“and you shall seek, and you shall inquire and you shall question thoroughly and behold it is true, the matter is substantiated.” (Devarim 13,15)
It is a positive commandment to interrogate witnesses with a comprehensive interrogation and to thoroughly inquire of them with all our strength to reach the root of the matter and its truth in the fullest intention. Derived from the same basis Chazal have said “Be deliberate in judgement”. The point of all of this is so that we should deliberate about the matter, we should distinguish all the truth about it and we should not be rapid in judgement lest we kill the innocent or lose his money by the truth being hidden. About this it says “and you shall seek, and you shall inquire and you shall question thoroughly and behold it is true, the matter is substantiated.” Anyone whose eyes are open, will look and see that the multitude of warnings and the fact that the Torah repeats this issue in different words is in order to warn us well about this issue for it is a very significant matter and a strong pillar that the blood and soul of society rests on. There is no reason to prolong discussion of the root of the commandment for it is obvious.
Amongst the laws of the commandment is that which Chazal say that every witness must be examined with seven examinations and these are “In which cycle of the seven cycles of seven years which combine to form a yovel did the action about which he is testifying occur?” “In which year of the seven years of shmitta (did it occur)?” “In which month of the year?” “Which date of the month?” “Which day of the six days of the week?” “What time of the day?” “Where did it happen?” Even if he says “he killed him today” or “he killed him yesterday” we still ask him all these questions. If the two witnesses are unable to answer all these questions, their testimony is invalid.
Apart from these seven inquiries, which are identical for all testimonies, included in this commandment of interrogation is the necessity to ask him about the act itself to which he is testifying, if he testified about someone stating that he served idols – one must ask him which idol he served? And with which kind of service? If he testifies about someone that he profaned the Shabbat, one says to him “by which act (of the thirty-nine forbidden acts) did he profane it?” “and how did he perform that act?” If he testified that someone ate on the Day of Atonement, one says to him “which food did he eat?” and “how much did he eat?” and so too with any other inquiries.

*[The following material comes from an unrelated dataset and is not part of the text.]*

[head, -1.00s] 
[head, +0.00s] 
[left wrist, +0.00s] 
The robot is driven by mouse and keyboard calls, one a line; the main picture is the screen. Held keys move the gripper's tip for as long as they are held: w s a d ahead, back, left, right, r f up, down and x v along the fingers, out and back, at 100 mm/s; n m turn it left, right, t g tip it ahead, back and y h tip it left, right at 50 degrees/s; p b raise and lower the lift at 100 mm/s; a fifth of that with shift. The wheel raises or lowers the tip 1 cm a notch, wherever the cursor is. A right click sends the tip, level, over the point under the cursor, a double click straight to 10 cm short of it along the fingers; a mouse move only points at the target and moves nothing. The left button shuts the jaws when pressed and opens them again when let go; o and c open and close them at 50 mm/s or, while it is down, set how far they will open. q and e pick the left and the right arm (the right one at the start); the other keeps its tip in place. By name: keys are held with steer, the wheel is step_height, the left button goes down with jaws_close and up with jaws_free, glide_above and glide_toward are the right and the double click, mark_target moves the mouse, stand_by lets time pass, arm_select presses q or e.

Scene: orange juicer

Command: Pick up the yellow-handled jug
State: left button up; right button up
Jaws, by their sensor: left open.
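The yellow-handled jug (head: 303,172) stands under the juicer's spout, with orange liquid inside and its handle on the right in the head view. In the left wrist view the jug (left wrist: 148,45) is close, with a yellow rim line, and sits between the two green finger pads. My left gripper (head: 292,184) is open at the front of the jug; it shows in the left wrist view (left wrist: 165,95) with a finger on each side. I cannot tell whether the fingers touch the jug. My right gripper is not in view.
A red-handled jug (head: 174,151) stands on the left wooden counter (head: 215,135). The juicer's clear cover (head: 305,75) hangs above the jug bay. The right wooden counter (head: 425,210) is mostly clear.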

Apart from all of these questions that we have mentioned, which are termed inquiries and interrogations and are the main part of the testimony through which the perpetrator will be condemned or released, the court of law (Beth Din) will question the witnesses about numerous other issues which are not the main part of the testimony like, “what was the victim wearing? Or the murderer?” So too they may ask him about the colour of the earth in that place and various other similar questions. The witnesses are not required to answer these questions and even if one of them says “I don’t know” about some of the questions, his testimony is accepted. However, if the two witnesses contradict one another, their testimony is invalid.
This commandment applies regarding money matters in every place and at every time and to men who are worthy of judging. Regarding the matters of capital punishment, lashes and fines, they apply in Eretz Yisrael at a time when the Sanhedrin are sitting in their place.